Three RT asynchronous designs are evaluated: a very simple four-stage multiplier, a 64-point fully pipelined multi-rate FFT design with lots of pipeline fan-out and fan-in with multiple frequencies, and a large cryptographic chip with a 130 stage homogeneous computation pipeline. There is substantial diversity in size and pipeline structures of these circuits, making them good examples to evaluate quality of results when industry standard EDA flows are applied to asynchronous designs.

#### A. Four Stage Multiplier

A simple 32-bit four-stage multiplier design implementing a square function is evaluated [10]. This small design forks into two asymmetric parallel channels. The  $tk0 \rightarrow tk10$  controller channel contains a substantially more complex function than the  $tk0 \rightarrow tk11$  channel.
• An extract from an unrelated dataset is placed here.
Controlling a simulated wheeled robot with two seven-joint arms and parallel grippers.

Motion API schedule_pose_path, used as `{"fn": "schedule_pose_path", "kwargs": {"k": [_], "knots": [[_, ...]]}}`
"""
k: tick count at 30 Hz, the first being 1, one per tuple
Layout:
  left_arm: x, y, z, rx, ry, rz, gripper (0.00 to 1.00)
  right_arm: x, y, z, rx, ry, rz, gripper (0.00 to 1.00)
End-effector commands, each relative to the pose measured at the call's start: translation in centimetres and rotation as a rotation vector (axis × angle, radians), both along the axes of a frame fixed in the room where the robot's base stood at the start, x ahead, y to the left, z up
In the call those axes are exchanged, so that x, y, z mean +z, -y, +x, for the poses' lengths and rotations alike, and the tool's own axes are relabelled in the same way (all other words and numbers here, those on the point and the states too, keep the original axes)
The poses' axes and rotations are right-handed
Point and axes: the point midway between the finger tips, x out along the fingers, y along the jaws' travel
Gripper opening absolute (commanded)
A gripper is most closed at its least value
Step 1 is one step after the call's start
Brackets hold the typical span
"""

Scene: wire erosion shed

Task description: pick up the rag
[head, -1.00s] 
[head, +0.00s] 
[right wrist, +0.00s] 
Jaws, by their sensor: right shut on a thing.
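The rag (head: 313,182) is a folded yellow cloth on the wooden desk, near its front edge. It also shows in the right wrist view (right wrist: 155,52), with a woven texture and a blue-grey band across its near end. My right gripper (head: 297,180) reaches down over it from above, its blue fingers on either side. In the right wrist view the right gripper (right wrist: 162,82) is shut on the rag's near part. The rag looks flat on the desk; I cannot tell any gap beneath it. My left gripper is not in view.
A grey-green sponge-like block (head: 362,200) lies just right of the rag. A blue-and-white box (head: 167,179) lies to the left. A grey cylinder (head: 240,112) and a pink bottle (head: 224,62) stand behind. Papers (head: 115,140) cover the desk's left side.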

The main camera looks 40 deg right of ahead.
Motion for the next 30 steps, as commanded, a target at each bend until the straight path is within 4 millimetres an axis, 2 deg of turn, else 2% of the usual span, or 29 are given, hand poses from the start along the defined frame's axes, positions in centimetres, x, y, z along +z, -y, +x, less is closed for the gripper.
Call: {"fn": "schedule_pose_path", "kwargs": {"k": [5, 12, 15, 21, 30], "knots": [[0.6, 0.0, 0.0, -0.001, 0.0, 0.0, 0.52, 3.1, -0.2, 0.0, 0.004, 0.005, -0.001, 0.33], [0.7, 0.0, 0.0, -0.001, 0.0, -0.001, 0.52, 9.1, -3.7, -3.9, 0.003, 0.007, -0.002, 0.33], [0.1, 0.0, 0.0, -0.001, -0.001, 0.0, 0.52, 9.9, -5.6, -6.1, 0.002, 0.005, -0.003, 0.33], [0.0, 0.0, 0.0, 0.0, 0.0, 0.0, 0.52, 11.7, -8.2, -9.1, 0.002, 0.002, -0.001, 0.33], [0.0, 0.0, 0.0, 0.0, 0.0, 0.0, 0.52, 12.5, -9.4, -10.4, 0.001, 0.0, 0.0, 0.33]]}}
A smaller combinational function joins the two channels. RP groups are applied to the register modules and handshake control modules.

# B. 64 Point Pipelined Fast Fourier Transform

This design is a 32-bit 64-point multi-rate FFT design that is hierarchically decomposed at top level to operate at four different frequencies. The frequencies are based on FFT decomposition where at the top level  $N_1 = 16$  points and  $N_2 = 4$  points. The 16-point FFTs are decomposed into four point FFTs ( $N_1, N_2 = 4$ ) [11]. This multi-frequency, low power pipelined FFT has approximately 900 pipeline stages, 800



Fig. 5: Spread of area and distance across pipeline stages in a pipelined multiplier design.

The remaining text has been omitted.